§ **What to work on**: Quote, please, the line with "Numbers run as", the line with "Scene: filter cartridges", and every line between them, exactly and with nothing else.

§ **Supplied data**:
☆ ☆ ☆ ☆
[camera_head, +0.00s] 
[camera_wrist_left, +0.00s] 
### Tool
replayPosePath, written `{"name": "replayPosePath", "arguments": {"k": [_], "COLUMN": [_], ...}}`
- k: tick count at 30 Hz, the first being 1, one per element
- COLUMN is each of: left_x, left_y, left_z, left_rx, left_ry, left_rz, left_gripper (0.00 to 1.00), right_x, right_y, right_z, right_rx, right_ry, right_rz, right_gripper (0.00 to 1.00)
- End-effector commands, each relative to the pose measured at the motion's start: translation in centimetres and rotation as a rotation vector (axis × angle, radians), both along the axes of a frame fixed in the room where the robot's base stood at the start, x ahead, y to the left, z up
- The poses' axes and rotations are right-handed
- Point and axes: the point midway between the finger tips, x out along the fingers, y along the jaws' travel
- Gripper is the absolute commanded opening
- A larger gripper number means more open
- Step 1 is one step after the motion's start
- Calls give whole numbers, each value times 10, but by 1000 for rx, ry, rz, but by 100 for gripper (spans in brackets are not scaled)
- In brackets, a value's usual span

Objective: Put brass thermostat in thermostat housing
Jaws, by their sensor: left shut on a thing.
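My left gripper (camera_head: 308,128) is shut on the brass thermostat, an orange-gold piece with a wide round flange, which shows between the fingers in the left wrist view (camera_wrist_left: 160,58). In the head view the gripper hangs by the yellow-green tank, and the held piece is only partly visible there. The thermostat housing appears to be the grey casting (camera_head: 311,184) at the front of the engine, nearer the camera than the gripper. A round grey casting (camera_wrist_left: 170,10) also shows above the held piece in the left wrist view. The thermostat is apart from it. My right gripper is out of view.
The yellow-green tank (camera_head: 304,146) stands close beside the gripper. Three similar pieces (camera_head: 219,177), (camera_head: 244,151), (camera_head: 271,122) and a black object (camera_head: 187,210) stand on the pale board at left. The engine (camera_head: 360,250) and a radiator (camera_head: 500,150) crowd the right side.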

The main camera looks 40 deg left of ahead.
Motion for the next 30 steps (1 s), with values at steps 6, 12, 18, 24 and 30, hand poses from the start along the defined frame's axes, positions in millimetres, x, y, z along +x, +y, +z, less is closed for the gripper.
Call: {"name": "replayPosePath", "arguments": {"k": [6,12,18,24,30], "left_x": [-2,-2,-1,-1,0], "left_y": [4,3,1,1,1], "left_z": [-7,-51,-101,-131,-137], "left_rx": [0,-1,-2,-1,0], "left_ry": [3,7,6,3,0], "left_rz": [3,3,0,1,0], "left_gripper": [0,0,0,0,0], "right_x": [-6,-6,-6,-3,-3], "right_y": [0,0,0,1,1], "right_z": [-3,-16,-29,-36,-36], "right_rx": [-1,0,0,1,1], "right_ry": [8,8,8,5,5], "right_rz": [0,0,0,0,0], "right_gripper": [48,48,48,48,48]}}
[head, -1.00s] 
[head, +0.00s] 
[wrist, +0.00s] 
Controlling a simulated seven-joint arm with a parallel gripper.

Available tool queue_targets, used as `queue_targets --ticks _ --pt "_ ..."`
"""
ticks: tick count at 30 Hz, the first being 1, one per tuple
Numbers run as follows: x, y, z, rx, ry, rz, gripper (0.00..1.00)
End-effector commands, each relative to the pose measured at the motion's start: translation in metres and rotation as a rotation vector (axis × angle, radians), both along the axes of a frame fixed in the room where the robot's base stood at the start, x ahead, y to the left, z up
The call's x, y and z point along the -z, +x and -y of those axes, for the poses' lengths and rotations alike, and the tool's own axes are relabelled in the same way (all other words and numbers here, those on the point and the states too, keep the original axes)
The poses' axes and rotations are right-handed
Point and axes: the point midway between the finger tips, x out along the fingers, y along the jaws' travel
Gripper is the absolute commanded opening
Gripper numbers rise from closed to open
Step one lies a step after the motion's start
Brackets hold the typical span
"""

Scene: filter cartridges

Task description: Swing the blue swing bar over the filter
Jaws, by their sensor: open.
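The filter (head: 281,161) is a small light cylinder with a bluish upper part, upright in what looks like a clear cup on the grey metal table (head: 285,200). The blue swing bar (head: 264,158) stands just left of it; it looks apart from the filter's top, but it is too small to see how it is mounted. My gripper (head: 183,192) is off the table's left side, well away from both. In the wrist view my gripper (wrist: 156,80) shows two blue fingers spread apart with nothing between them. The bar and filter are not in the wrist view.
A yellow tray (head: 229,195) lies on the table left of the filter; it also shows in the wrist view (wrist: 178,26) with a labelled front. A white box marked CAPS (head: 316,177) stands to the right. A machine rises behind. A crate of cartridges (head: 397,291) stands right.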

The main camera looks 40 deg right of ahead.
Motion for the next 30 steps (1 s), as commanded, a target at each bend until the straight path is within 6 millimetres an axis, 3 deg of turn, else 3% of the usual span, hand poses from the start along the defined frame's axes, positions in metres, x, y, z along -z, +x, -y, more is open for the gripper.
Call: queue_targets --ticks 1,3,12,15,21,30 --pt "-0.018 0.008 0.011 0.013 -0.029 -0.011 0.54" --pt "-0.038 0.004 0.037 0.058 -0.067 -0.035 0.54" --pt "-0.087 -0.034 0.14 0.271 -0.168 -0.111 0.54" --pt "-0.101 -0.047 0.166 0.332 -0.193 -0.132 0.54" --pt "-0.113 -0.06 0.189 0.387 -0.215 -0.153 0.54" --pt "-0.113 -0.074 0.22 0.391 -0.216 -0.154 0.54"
☆ ☆ ☆ ☆
§ **Result for this task**:
Numbers run as follows: x, y, z, rx, ry, rz, gripper (0.00..1.00)
End-effector commands, each relative to the pose measured at the motion's start: translation in metres and rotation as a rotation vector (axis × angle, radians), both along the axes of a frame fixed in the room where the robot's base stood at the start, x ahead, y to the left, z up
The call's x, y and z point along the -z, +x and -y of those axes, for the poses' lengths and rotations alike, and the tool's own axes are relabelled in the same way (all other words and numbers here, those on the point and the states too, keep the original axes)
The poses' axes and rotations are right-handed
Point and axes: the point midway between the finger tips, x out along the fingers, y along the jaws' travel
Gripper is the absolute commanded opening
Gripper numbers rise from closed to open
Step one lies a step after the motion's start
Brackets hold the typical span
"""

Scene: filter cartridges

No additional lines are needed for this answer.